11.2.4 Are There Different Vertical Fiscal Transfers for Urban and Rural Municipalities? If So, What Criteria Are Considered for Differentiation?

Some provinces differentiate transfers for urban and rural municipalities. In Nova Scotia, for example, the equalization transfer (known as the municipal financial capacity grant) is determined by a formula that reflects the community’s expenditure need and fiscal capacity.12 The formula is applied separately to two classes of communities—Class I comprises regional municipalities and towns (the larger municipalities in the province) and Class II comprises county and district municipalities (smaller municipalities).13 Municipalities are grouped into two classes to reflect differences in expenditures and revenue-raising capacities of municipalities of different size. Without these groupings, expenditure levels and revenue-raising capacity would exaggerate both fiscal needs and fiscal capacity in the formula because the average would be increased by the significantly higher expenditure levels and tax bases in the largest cities. As such, grouping municipalities controls for structural differences in fiscal need and fiscal capacity between smaller municipalities and large cities. Where capacity and need vary greatly, this approach avoids the imposition of an implicit common standard across all municipalities based on average fiscal capacity or standardized expenditure need.
Under section 10 (1) of the regulations under the Municipal Grants Act, the amount of grant to an individual municipality in Nova Scotia is calculated as the difference between the “derived standardized expenditure for the municipality” and the revenue calculated by a standard residential tax rate for the residential class multiplied by the residential uniform assessment for the municipality added to a standard commercial tax rate multiplied by the commercial uniform assessment for the municipality. Standard expenditures are calculated from estimates of operating expenditures as follows: “(a) 50% of general government services, not including valuation allowances; (b) protective services; (c) transportation services; (d) environmental health services; (c) 50% of recreation and cultural services; (f) environmental development services.”
Standardized tax rates, as indicated above, include one for residential and one for commercial properties. Under 9 (1) of the regulations, the standard residential tax rate is calculated by multiplying “the total derived standardized expenditure for all municipalities in the class for which the standard residential rate is being calculated” by “the average proportion of residential uniform assessment in the class” all divided by “the total residential uniform assessment for all municipalities in the class for which the standard residential rate is being calculated.” A similar calculation is used for the determination of the standard commercial rate. Under section 8 (1) of the regulations, uniform assessment (after adjusting for some exemptions) is equal to “the taxable assessment of the municipality minus 25% of the taxable assessment of commercial properties identified on the assessment roll as being occupied by a seasonal tourist business plus the capitalized value of payments made to the municipality in lieu of taxes and tax payments made to the municipality by a utility.”14 One criticism of this formula is that it does not include other own-source revenues, such as user fees.

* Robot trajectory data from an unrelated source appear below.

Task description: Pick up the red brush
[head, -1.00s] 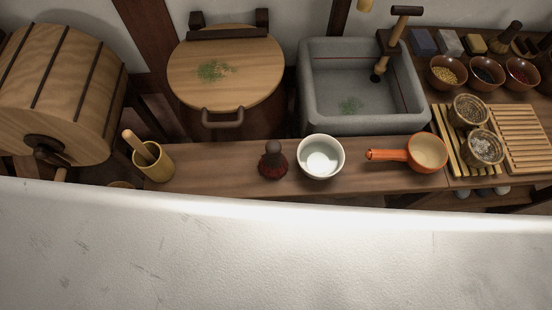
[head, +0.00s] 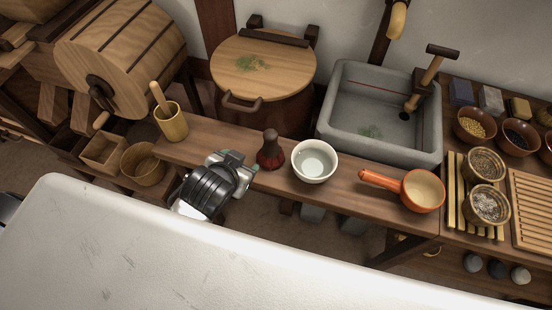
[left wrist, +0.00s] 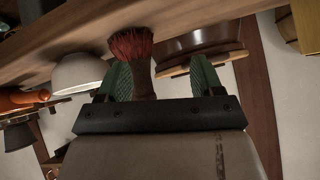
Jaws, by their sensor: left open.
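The red brush (head: 271,152) stands upright on the wooden bench, dark handle up and red bristles down, just left of a white bowl. My left gripper (head: 246,168) is at the bench's front edge, to the left of the brush and close to it. In the left wrist view my left gripper (left wrist: 161,78) is open, with its green fingers spread. There the brush (left wrist: 132,48) shows with its handle in line with the space between the fingers, nearer the left finger. I cannot tell whether they touch. My right gripper is not in view.
The white bowl (head: 315,160) stands close to the brush, and an orange-handled pan (head: 422,191) is farther right. A cup with a pestle (head: 171,122) stands at the bench's left end. A lidded tub (head: 262,69) and stone basin (head: 384,105) are behind.

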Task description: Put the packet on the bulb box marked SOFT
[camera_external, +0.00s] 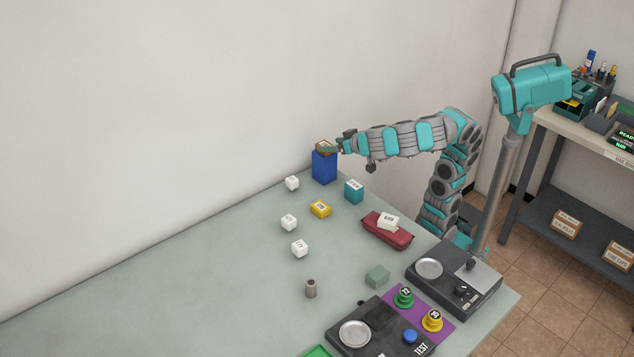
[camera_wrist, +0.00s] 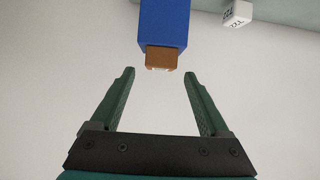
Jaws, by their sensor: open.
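A small brown packet-like piece (camera_external: 325,146) sits on top of the tall blue box (camera_external: 324,168) near the wall. In the wrist view the brown piece (camera_wrist: 163,57) shows at the end of the blue box (camera_wrist: 163,22), just beyond and between my fingertips. My gripper (camera_wrist: 160,78) is open with nothing between its fingers. In the external view my gripper (camera_external: 340,147) is level with the brown piece, at its right. A teal box (camera_external: 354,192) and a yellow box (camera_external: 320,209) have labels too small to read; I cannot tell which box says SOFT.
White cubes (camera_external: 292,183) stand on the table (camera_external: 190,290), one also in the wrist view (camera_wrist: 238,14). A red pouch (camera_external: 386,232) carries a white block (camera_external: 389,221). The left of the table is clear.

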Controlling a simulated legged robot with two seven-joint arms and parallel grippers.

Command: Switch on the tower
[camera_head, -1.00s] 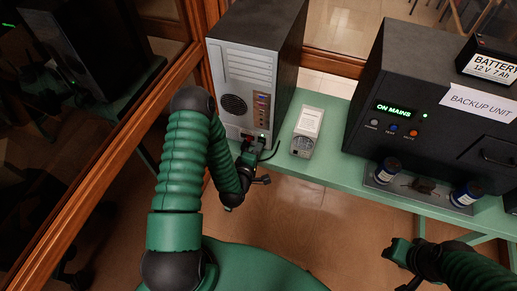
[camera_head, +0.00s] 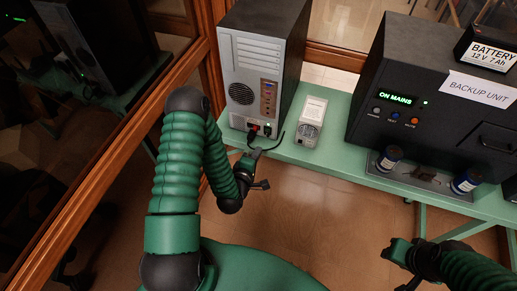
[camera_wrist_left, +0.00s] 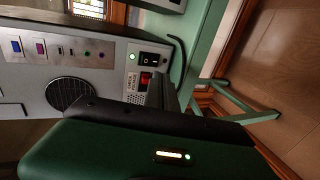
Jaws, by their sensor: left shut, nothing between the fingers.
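The tower (camera_head: 246,58) is a grey and black computer case standing on the green bench, its ported panel facing me. Low on that panel are a red switch (camera_head: 253,127) and a black rocker or socket beside it. The wrist view shows the red switch (camera_wrist_left: 146,79), the black part (camera_wrist_left: 154,59) and a small lit green light near it. My left gripper (camera_head: 254,153) is shut and empty, just in front of the panel's lower edge. Its dark fingers (camera_wrist_left: 164,92) partly overlap the switch area; contact cannot be told. My right gripper (camera_head: 394,259) hangs clear in front of the bench.
A black backup unit (camera_head: 365,100) reading "ON MAINS" stands right, with a battery (camera_head: 486,54) on top. A small pale box (camera_head: 312,116) and dark cable (camera_head: 279,143) lie beside the tower. Blue-labelled containers (camera_head: 390,158) stand at the bench's front. A wooden glass-case frame (camera_head: 120,134) borders my left arm.

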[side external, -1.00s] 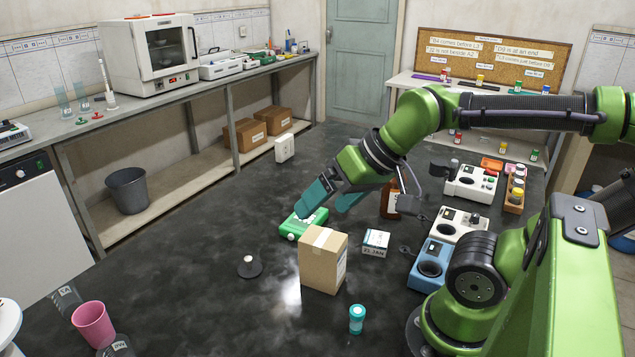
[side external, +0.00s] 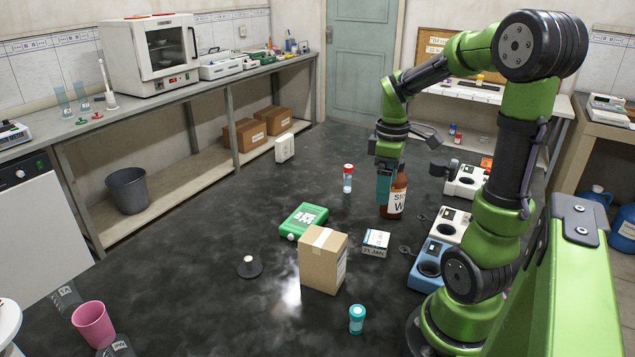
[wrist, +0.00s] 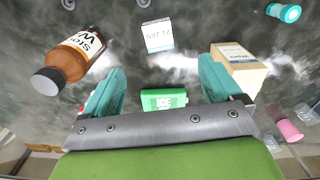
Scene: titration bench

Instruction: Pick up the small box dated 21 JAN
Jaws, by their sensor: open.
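The small white box dated 21 JAN (side external: 376,243) lies on the dark bench, just right of a larger cardboard box, without touching it. In the wrist view the small box (wrist: 157,35) shows beyond the fingertips, its date upside down. My gripper (side external: 384,190) points down with teal fingers, behind and above the small box and close to a brown bottle. In the wrist view my gripper (wrist: 160,85) has its two fingers wide apart with nothing held between them.
The brown bottle (side external: 398,197) stands beside my fingers. The cardboard box (side external: 322,262) is left of the small box, a green device (side external: 304,220) behind it. A blue device (side external: 431,266) stands to the right. A red-capped vial (side external: 348,178) and a teal-capped vial (side external: 357,319) stand apart.

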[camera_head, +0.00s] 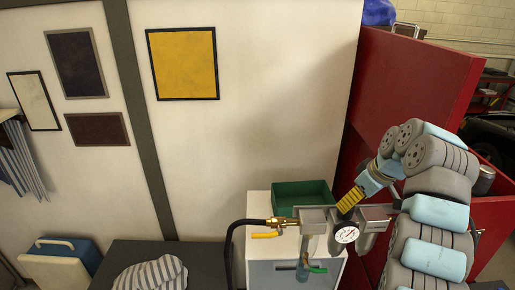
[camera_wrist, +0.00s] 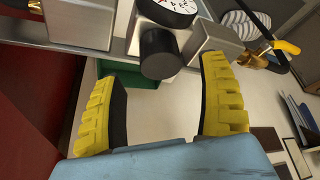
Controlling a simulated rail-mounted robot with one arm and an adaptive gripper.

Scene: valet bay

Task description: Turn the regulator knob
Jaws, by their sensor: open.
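The regulator is part of a grey metal assembly (camera_head: 318,213) above the white cabinet. A round white gauge (camera_head: 345,233) is on its front; part of the gauge also shows in the wrist view (camera_wrist: 170,8). The dark cylindrical regulator knob (camera_wrist: 160,53) sticks out below the gauge in the wrist view. I cannot make the knob out in the head view. My gripper (camera_wrist: 165,75) is open, with its yellow fingers apart. The knob appears between and just beyond the fingertips, and I see no contact. In the head view my gripper (camera_head: 349,201) is right above the gauge.
A black hose with a brass fitting (camera_head: 278,223) and a yellow lever (camera_head: 265,235) joins the assembly at left. A green tray (camera_head: 302,185) is on the white cabinet (camera_head: 258,210) behind it. A red cabinet (camera_head: 415,85) stands close at right. The wall at left is flat.

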As noted in the regulations,15 “under the transitional support program, if the amount obtained for a municipality under subsection 11(2) is less than the amount received by the municipality for its financial capacity grant for the 2014–15 fiscal year, then the difference between those amounts will be provided to that municipality each year for the period specified in subsection (1).” This provision means that municipalities that no longer need equalization according to the formula are receiving funds at the expense of those that do need it (Bird & Slack, 2021).

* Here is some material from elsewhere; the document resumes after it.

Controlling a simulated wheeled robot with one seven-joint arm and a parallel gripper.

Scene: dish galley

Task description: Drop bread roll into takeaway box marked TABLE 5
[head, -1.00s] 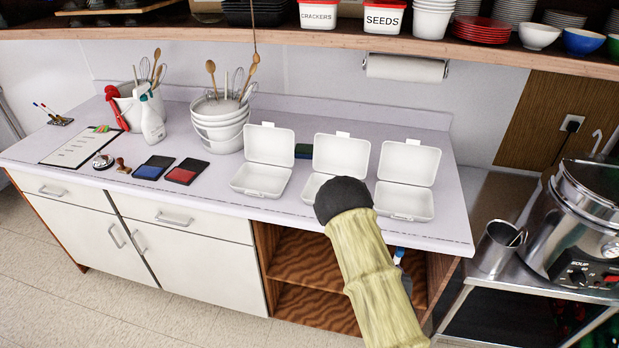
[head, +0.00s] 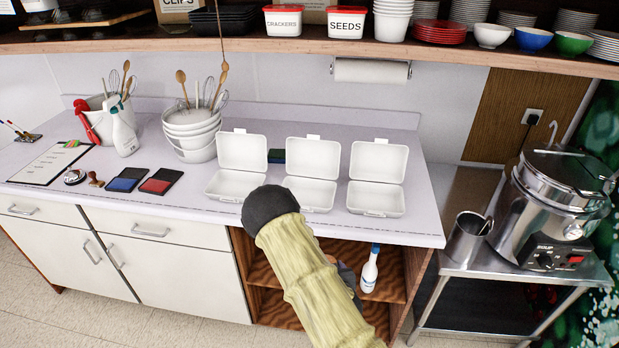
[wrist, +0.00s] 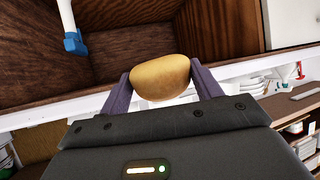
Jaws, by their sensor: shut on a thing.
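In the wrist view my gripper (wrist: 160,90) is shut on a tan, rounded bread roll (wrist: 160,76), held between its two fingers. The roll is near the open cupboard under the counter. Three white takeaway boxes stand open side by side on the counter: a left box (head: 242,153), a middle box (head: 313,158) and a right box (head: 378,162). No marking is readable on any of them, so I cannot tell which is TABLE 5. In the head view my arm hides the roll and most of the gripper, and its elbow overlaps the left box's front edge.
A spray bottle (head: 369,272) stands in the open cupboard (head: 263,278) below the boxes. A steel pot (head: 563,215) stands at right. A shelf (head: 450,56) overhangs the back.

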Revenue sharing in Saskatchewan splits funds between different categories of municipalities—urban (cities, towns, villages and resort villages); rural (rural municipalities and organized hamlets); and Northern municipalities. There are three parts to the rural municipalities and organized hamlets grant: an unconditional grant based on a combination of transportation/road needs and population; an organized hamlet grant, which is a percentage of the grant received by towns, villages and resort villages; and a grant for communities in transition from a village to a rural municipality.
In Newfoundland and Labrador, the unconditional grant is based on population and remoteness, using a remoteness index to measure how accessible (or remote) a community is. The index is calculated as a weighted average of the community’s proximity to a number of general services and the estimated daytime population during normal working hours.
In Alberta, a new capital grant introduced in 2024 under the Local Government Fiscal Framework has a different formula for the two largest cities (Edmonton and Calgary) compared to the rest of the province. For the two largest cities, the formula is based on population (48%), education tax requisitions (48%), and road kilometres (4%). For the rest of the province, the formula is based on population (60%), tangible capital assets (15%), amortization of tangible capital assets (10%), and road kilometres (10%).
Tax-based municipal corporations are differentiated from non-tax-based communities in Nunavut. Tax-based corporations receive equalization based on their ability to raise revenue through property taxes (based on factors such as number of dwelling units and property assessment), modified by the differential costs of providing services. In non-tax-based communities, there is a basic grant based on population plus a uniqueness factor (which includes a variable for road length), a municipal cost index, and settlement allowance in each municipality.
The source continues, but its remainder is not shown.